- **WHAT YOU SHOULD DO**:
Print the data that follows exactly.

- **TASK DATA**:
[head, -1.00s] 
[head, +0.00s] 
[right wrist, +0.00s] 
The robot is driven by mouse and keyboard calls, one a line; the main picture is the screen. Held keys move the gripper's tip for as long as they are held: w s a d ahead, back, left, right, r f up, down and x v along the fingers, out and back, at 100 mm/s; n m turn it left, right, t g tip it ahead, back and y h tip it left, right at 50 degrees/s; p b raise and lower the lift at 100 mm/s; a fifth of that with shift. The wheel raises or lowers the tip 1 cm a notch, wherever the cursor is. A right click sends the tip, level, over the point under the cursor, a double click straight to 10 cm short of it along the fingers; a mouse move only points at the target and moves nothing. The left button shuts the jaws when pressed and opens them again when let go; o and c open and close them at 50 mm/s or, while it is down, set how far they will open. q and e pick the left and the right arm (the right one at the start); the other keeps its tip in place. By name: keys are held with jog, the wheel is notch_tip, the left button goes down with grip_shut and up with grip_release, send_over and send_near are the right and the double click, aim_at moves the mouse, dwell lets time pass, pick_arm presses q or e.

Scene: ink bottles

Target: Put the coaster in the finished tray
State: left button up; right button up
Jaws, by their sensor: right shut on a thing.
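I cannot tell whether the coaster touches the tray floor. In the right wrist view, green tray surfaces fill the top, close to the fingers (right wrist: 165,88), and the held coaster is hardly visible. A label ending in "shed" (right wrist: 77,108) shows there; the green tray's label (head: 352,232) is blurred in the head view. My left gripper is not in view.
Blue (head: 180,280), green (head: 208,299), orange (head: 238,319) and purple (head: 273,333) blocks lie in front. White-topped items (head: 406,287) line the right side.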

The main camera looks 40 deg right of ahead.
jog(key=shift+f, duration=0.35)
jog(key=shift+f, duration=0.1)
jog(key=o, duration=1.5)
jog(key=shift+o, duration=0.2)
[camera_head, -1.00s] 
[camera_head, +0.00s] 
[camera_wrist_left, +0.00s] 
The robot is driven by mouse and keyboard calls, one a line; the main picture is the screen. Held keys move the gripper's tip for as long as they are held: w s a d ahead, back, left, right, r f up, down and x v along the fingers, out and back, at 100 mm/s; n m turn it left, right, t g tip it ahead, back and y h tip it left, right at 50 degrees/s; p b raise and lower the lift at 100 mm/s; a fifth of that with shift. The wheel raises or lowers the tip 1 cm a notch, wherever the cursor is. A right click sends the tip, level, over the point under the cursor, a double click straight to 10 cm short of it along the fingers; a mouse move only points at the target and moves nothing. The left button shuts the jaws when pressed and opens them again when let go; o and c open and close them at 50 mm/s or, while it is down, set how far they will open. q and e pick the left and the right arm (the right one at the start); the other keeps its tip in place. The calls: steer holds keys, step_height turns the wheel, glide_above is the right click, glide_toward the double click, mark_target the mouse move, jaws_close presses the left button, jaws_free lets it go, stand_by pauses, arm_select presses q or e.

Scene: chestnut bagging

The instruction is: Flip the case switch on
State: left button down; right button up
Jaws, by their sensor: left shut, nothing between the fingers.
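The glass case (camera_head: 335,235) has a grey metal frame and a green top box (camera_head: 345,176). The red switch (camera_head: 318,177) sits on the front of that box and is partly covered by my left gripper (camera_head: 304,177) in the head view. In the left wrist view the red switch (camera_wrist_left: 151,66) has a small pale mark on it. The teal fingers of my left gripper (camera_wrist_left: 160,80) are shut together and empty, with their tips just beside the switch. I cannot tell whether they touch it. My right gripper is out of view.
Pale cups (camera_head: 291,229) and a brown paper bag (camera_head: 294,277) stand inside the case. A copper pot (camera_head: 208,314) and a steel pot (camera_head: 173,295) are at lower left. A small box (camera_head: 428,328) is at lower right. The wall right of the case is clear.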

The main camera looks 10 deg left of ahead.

- **EXERCISE RESPONSE**:
[head, -1.00s] 
[head, +0.00s] 
[right wrist, +0.00s] 
The robot is driven by mouse and keyboard calls, one a line; the main picture is the screen. Held keys move the gripper's tip for as long as they are held: w s a d ahead, back, left, right, r f up, down and x v along the fingers, out and back, at 100 mm/s; n m turn it left, right, t g tip it ahead, back and y h tip it left, right at 50 degrees/s; p b raise and lower the lift at 100 mm/s; a fifth of that with shift. The wheel raises or lowers the tip 1 cm a notch, wherever the cursor is. A right click sends the tip, level, over the point under the cursor, a double click straight to 10 cm short of it along the fingers; a mouse move only points at the target and moves nothing. The left button shuts the jaws when pressed and opens them again when let go; o and c open and close them at 50 mm/s or, while it is down, set how far they will open. q and e pick the left and the right arm (the right one at the start); the other keeps its tip in place. By name: keys are held with jog, the wheel is notch_tip, the left button goes down with grip_shut and up with grip_release, send_over and send_near are the right and the double click, aim_at moves the mouse, dwell lets time pass, pick_arm presses q or e.

Scene: ink bottles

Target: Put the coaster in the finished tray
State: left button up; right button up
Jaws, by their sensor: right shut on a thing.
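I cannot tell whether the coaster touches the tray floor. In the right wrist view, green tray surfaces fill the top, close to the fingers (right wrist: 165,88), and the held coaster is hardly visible. A label ending in "shed" (right wrist: 77,108) shows there; the green tray's label (head: 352,232) is blurred in the head view. My left gripper is not in view.
Blue (head: 180,280), green (head: 208,299), orange (head: 238,319) and purple (head: 273,333) blocks lie in front. White-topped items (head: 406,287) line the right side.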

The main camera looks 40 deg right of ahead.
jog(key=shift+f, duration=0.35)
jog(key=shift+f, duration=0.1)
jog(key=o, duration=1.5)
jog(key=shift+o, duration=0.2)
[camera_head, -1.00s] 
[camera_head, +0.00s] 
[camera_wrist_left, +0.00s] 
The robot is driven by mouse and keyboard calls, one a line; the main picture is the screen. Held keys move the gripper's tip for as long as they are held: w s a d ahead, back, left, right, r f up, down and x v along the fingers, out and back, at 100 mm/s; n m turn it left, right, t g tip it ahead, back and y h tip it left, right at 50 degrees/s; p b raise and lower the lift at 100 mm/s; a fifth of that with shift. The wheel raises or lowers the tip 1 cm a notch, wherever the cursor is. A right click sends the tip, level, over the point under the cursor, a double click straight to 10 cm short of it along the fingers; a mouse move only points at the target and moves nothing. The left button shuts the jaws when pressed and opens them again when let go; o and c open and close them at 50 mm/s or, while it is down, set how far they will open. q and e pick the left and the right arm (the right one at the start); the other keeps its tip in place. The calls: steer holds keys, step_height turns the wheel, glide_above is the right click, glide_toward the double click, mark_target the mouse move, jaws_close presses the left button, jaws_free lets it go, stand_by pauses, arm_select presses q or e.

Scene: chestnut bagging

The instruction is: Flip the case switch on
State: left button down; right button up
Jaws, by their sensor: left shut, nothing between the fingers.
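The glass case (camera_head: 335,235) has a grey metal frame and a green top box (camera_head: 345,176). The red switch (camera_head: 318,177) sits on the front of that box and is partly covered by my left gripper (camera_head: 304,177) in the head view. In the left wrist view the red switch (camera_wrist_left: 151,66) has a small pale mark on it. The teal fingers of my left gripper (camera_wrist_left: 160,80) are shut together and empty, with their tips just beside the switch. I cannot tell whether they touch it. My right gripper is out of view.
Pale cups (camera_head: 291,229) and a brown paper bag (camera_head: 294,277) stand inside the case. A copper pot (camera_head: 208,314) and a steel pot (camera_head: 173,295) are at lower left. A small box (camera_head: 428,328) is at lower right. The wall right of the case is clear.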

The main camera looks 10 deg left of ahead.

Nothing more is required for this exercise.